**THE REQUEST:** Determine the number of lines that contain the word "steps", then state that number and nothing more.

|---|

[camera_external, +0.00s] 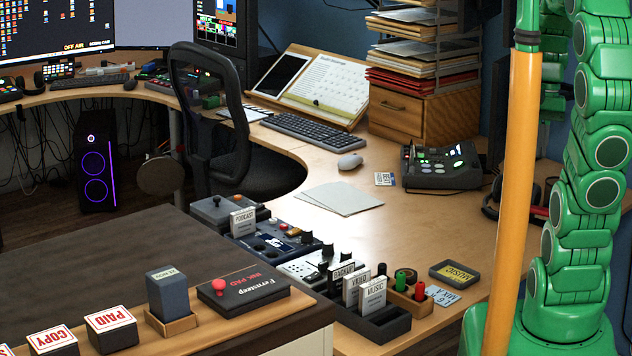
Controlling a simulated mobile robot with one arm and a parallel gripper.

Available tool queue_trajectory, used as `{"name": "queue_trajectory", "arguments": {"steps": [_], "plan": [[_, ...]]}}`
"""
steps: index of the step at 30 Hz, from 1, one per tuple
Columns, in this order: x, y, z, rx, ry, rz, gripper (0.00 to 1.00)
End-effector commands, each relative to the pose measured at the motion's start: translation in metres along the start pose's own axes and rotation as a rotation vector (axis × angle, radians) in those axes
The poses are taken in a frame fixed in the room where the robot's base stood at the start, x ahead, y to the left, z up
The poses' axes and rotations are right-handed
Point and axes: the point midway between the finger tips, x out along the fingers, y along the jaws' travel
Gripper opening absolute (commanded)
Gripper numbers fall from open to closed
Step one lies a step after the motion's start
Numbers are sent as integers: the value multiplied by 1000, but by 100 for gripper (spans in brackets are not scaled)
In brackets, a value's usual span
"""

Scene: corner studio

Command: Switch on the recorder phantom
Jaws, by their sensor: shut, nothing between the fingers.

|---|

**COMPLETED EXERCISE:** 2